In this paper, a mathematical model is presented for magnetohydrodynamic viscous incompressible boundary layer flow of an electrically conducting chemically reacting fluid over a moving permeable flat vertical surface in a porous medium with variable fluid properties. A linear momentum slip boundary condition is included. Temperature and concentration difference between the wall and the environment are assumed to vary with the axial distance according to power law forms. Furthermore, a concentration-dependent mass diffusivity is featured to provide for a more realistic simulation of relevance to materials processing systems. The governing equations with associated boundary conditions are transformed into similarity equations using appropriate variables furnished with Lie group algebraic methods. The resulting nonlinear differential ordinary boundary value problem is then solved numerically with a Runge–Kutta–Fehlberg fourth–fifth order numerical method.

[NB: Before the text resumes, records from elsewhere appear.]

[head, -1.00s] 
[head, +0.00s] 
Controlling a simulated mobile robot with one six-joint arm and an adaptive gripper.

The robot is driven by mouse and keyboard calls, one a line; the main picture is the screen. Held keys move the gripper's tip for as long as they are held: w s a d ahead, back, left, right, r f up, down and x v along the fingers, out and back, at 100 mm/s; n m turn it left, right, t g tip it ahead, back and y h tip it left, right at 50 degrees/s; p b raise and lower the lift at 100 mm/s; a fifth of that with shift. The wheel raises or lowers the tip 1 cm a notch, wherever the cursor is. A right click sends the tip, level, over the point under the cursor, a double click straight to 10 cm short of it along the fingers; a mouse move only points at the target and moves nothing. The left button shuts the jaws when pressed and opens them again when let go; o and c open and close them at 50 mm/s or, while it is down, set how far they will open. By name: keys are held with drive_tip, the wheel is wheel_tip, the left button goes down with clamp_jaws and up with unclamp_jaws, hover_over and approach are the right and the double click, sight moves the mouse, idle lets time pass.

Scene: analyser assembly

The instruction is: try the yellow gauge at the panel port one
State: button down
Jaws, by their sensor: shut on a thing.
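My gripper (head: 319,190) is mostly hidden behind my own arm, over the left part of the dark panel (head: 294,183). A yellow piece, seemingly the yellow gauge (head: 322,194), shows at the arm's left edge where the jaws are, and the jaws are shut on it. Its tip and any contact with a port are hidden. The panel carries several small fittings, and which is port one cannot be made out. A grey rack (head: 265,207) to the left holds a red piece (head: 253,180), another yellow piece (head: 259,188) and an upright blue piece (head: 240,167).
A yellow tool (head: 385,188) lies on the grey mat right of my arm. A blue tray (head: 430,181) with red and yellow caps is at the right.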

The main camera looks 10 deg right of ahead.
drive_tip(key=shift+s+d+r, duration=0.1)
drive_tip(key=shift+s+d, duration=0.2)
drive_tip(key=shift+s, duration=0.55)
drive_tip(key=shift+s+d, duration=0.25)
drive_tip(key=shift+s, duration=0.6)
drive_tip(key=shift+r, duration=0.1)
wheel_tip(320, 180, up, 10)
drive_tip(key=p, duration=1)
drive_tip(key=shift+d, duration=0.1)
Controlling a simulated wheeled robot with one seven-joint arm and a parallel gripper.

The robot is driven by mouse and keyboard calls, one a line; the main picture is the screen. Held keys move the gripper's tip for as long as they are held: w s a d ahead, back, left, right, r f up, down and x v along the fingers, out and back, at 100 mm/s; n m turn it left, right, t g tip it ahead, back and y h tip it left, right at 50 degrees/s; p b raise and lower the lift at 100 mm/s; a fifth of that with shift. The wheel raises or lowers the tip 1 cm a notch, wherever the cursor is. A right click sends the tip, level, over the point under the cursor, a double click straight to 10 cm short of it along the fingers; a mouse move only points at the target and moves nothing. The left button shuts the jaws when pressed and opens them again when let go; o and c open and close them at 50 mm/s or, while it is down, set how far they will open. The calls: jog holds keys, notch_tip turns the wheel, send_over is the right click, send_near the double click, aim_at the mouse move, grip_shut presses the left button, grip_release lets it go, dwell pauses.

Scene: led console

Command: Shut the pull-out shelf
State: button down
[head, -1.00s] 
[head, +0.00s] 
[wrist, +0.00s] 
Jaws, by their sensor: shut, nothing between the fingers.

The effects of the governing parameters on the boundary layer flow characteristics (velocity, temperature, concentration, wall shear stress, heat and mass transfer rates) have been investigated, displayed graphically and discussed. The computations indicate that variable mass diffusivity plays a significant role on transport characteristics. It is also shown that concentration magnitudes increase whereas the rate of mass transfer at the wall decreases with increasing mass diffusivity. Comparison of numerical and analytical results with results from the open literature show excellent agreement. Further verification of the general model is conducted with the Spectral Relaxation Method (SRM). The study is relevant to electroconductive polymeric sheet processing in manufacturing operations and smart coating systems.